Thursday, October 1, 2009

LIANA


INSECT STORIES

Every other day or so, our Shipibo friends rake the clearing and burn all the dried leaves. This is a curious tidiness to me. Aren’t the leaves beneficial to the soil? Maybe they’re protecting us from lurking jaguars... snakes... well, probably insects.






In the city we see signs of this same tidiness. Yard care is a matter of heading out with your machete and hacking down everything that grows. One can only imagine what happens to this bare dirt in the rainy season. Not speaking Spanish well enough, I cannot ask the reason for this curious yard care, but can only speculate. Maybe a lush green lawn means something different here. I can’t help remembering the morning I sat in the grass by the river bank washing laundry in a bucket, and returned to camp with my legs covered in chigger-like bites.













Signs of insect life abound in our jungle clearing. Here is an ant tunnel, plastered over by the ants for use when the jungle is several feet deep in water so they can go back and forth between the ground and their tree.




















Decomposition happens fast in the jungle. Ever curious to know what dung beetles do? (Excrement 5 minutes old.)

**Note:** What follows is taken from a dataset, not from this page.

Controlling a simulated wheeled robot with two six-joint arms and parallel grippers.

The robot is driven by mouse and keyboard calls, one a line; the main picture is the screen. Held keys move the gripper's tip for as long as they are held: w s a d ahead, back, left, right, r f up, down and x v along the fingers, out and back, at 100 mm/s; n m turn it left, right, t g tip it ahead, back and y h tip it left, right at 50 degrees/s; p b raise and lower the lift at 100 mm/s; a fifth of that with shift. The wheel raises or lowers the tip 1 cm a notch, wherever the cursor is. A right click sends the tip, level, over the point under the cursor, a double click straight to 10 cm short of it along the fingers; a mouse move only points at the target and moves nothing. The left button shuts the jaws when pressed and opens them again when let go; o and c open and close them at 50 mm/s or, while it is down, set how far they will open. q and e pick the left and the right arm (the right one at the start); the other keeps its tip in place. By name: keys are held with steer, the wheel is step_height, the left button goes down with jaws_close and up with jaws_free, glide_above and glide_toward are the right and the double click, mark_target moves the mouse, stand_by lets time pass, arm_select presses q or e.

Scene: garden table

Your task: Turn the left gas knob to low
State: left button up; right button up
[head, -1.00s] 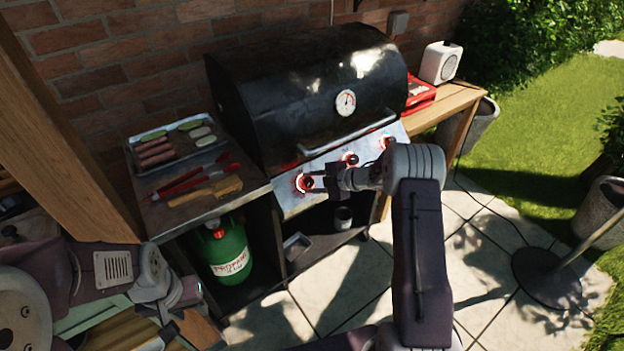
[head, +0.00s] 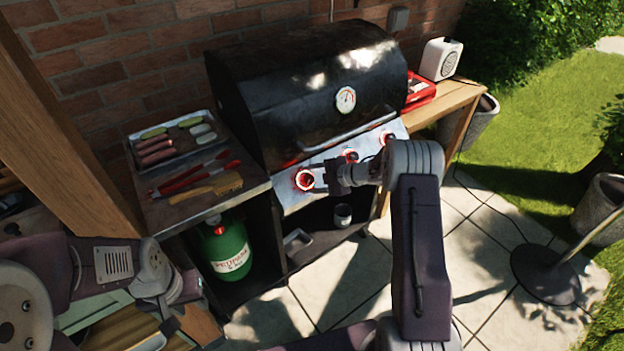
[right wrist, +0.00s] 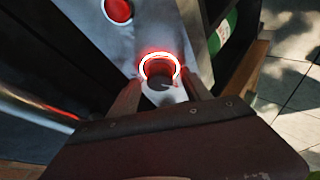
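The left gas knob (head: 305,180) is at the left end of the grill's steel front panel (head: 290,201), with a glowing red ring. It also shows in the right wrist view (right wrist: 158,71), ahead of and between my fingers. My right gripper (head: 318,178) is open right in front of this knob, one finger to each side. Any contact with the knob cannot be made out. The knob's pointer mark is too small to read. My left gripper (head: 163,335) is low at the left, away from the grill, its fingers partly unclear.
The middle knob (head: 350,157) and right knob (head: 386,138) sit further along the panel, below the lid handle (head: 348,132). A food tray (head: 140,167), tongs (head: 190,178) and a brush (head: 212,189) lie on the left shelf. A green propane tank (head: 228,250) stands below.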

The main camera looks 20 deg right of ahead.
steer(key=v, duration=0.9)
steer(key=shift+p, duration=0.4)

A spider has been hiding in my stuff. Somehow he got inside my mosquito netting and here he is, facing me down, three inches from my pillow. I am frozen in indecision. In my growing reverence for all life, I don’t want to kill him. But every spider I’ve pointed out to our Shipibo friends has been pronounced “venomoso”. Is this one poisonous too? There is no one around to ask. And I can read his mind. He is about to make a break for cover and hide in my stuff again. He’s too quick, and I won’t be able to catch him. And I can’t read his mind and find out if he would bite me. He had all night and didn’t bite me, but would he bite me later out of fear? I act out of fear, and swat him down, feeling sad and guilty for a couple of hours.

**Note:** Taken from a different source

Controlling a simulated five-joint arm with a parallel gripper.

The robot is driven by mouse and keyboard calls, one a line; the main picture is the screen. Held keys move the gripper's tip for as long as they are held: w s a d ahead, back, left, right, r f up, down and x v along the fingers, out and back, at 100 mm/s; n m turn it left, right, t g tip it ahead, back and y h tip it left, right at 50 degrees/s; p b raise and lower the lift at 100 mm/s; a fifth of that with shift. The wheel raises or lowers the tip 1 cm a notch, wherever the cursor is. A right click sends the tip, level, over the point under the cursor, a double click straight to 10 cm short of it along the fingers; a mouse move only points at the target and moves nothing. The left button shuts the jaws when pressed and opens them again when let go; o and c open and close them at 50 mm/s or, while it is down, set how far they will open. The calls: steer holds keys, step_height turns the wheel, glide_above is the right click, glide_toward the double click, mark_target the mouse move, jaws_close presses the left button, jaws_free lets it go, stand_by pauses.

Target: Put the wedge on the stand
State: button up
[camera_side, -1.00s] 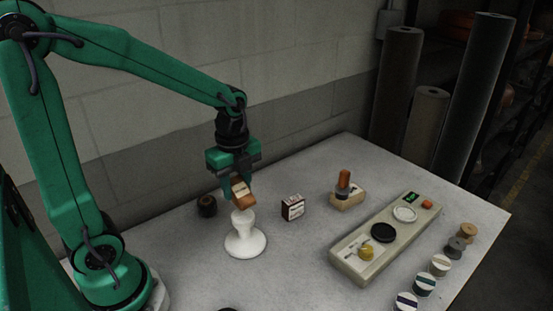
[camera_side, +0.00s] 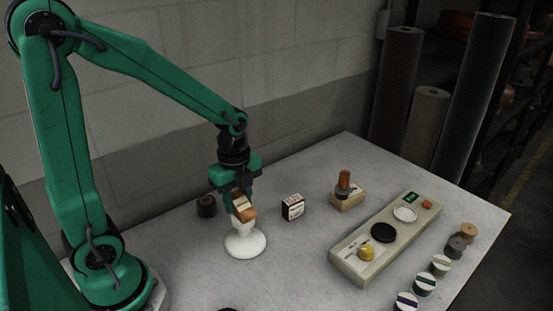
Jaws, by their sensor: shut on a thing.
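The wedge (camera_side: 243,208) is a small brown-orange block with a pale label on its face. It is held tilted in my gripper (camera_side: 241,203), which is shut on it. The stand (camera_side: 246,244) is white, with a wide round base and a narrower upper part. The wedge is right at the top of the stand and covers its upper end. I cannot tell whether the wedge touches the stand.
A dark round piece (camera_side: 206,206) lies left of the stand. A dark box with a white label (camera_side: 292,207) stands to the right, then a stamp on a wooden block (camera_side: 346,195). A control panel (camera_side: 350,262) and several spools (camera_side: 424,285) fill the right side.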

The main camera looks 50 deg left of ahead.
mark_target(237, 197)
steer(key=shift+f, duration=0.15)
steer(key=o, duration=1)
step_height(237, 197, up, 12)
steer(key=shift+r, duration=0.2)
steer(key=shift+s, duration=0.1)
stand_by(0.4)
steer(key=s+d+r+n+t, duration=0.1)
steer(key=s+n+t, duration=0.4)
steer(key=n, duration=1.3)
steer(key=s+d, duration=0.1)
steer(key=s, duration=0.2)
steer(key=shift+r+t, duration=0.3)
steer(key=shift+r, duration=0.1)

Rick takes me for a short walk along a path where he has found a surprise. “Watch out for snakes,” he says, so I keep my eyes glued on the path. So of course, I miss the surprise, which is a tree covered in butterflies. I have scared them away, so we wait until they come back. There must be something special in the sap of this tree. There is a butterfly every few inches. The lovely aquamarine butterflies are here, along with some zebra-striped ones. I took photos, but they aren’t much good.